Written exercise:
Give nothing except the number of lines containing the word "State".

----------

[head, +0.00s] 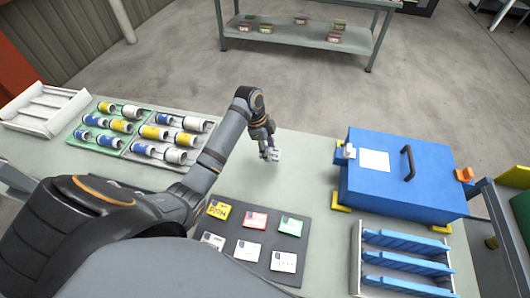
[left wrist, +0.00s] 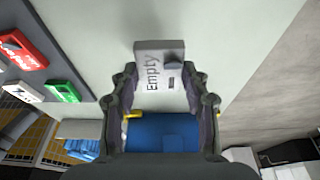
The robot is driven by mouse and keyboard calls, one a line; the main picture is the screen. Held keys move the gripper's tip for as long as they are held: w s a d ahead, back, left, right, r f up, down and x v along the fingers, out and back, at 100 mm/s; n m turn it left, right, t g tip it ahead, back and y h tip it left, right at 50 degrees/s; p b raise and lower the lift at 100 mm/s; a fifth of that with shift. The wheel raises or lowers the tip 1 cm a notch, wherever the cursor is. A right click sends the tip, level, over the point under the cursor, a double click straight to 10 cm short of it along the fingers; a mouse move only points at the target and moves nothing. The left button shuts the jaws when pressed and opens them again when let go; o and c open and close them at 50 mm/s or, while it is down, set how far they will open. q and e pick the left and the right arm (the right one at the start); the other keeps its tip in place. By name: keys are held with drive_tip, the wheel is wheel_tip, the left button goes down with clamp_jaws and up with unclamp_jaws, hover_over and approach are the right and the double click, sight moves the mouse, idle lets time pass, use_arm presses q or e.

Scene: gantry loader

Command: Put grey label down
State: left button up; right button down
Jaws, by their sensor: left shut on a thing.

----------

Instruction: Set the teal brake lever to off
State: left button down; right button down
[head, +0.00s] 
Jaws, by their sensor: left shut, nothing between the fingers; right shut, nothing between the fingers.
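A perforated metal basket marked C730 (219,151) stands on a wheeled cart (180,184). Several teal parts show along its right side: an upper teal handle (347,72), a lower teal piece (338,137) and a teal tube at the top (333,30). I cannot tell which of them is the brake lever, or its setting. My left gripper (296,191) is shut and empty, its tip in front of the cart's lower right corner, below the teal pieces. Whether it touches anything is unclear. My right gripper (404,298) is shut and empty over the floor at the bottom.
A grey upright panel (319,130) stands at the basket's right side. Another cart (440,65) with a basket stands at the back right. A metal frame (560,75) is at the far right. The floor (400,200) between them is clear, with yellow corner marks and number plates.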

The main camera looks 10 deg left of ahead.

----------

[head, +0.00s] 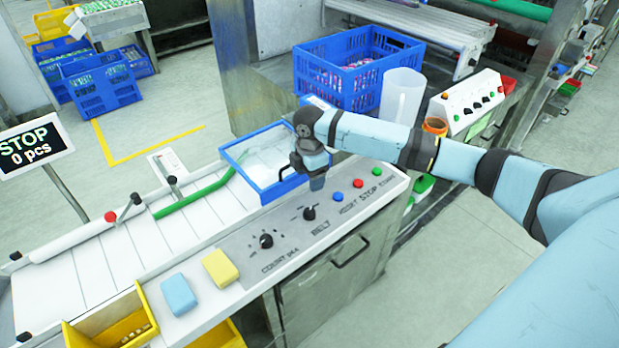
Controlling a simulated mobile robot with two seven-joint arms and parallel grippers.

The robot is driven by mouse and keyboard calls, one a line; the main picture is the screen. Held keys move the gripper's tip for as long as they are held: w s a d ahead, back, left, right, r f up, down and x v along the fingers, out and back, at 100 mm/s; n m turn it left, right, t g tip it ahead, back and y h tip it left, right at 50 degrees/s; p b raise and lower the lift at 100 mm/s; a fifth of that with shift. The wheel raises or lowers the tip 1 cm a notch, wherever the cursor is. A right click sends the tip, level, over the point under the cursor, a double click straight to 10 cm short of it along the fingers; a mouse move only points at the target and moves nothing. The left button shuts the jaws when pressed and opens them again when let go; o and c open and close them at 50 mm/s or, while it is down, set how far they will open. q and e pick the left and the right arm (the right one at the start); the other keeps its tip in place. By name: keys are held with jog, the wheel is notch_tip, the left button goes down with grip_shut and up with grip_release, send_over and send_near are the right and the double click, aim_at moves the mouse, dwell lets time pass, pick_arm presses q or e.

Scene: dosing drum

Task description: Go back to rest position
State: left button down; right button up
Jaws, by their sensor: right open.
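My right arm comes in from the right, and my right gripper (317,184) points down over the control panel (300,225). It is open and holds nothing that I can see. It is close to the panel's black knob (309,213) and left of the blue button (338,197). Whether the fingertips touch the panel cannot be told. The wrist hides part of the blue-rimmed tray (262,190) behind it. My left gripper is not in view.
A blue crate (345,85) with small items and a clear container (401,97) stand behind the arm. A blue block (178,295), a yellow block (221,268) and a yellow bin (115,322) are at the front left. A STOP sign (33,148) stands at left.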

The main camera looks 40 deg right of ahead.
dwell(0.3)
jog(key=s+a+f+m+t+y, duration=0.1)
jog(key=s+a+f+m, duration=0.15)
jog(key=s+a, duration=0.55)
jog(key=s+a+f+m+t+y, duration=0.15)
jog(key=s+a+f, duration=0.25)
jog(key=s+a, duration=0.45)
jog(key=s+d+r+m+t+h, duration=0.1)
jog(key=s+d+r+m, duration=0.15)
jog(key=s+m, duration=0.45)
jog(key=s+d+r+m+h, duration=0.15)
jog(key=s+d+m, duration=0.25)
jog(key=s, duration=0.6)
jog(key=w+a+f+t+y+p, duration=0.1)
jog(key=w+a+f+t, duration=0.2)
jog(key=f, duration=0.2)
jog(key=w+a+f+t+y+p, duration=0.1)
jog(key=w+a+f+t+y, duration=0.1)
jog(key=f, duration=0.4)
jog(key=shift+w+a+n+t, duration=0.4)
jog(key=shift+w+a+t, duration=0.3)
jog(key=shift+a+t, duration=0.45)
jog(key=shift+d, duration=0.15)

----------

Finished answer:
3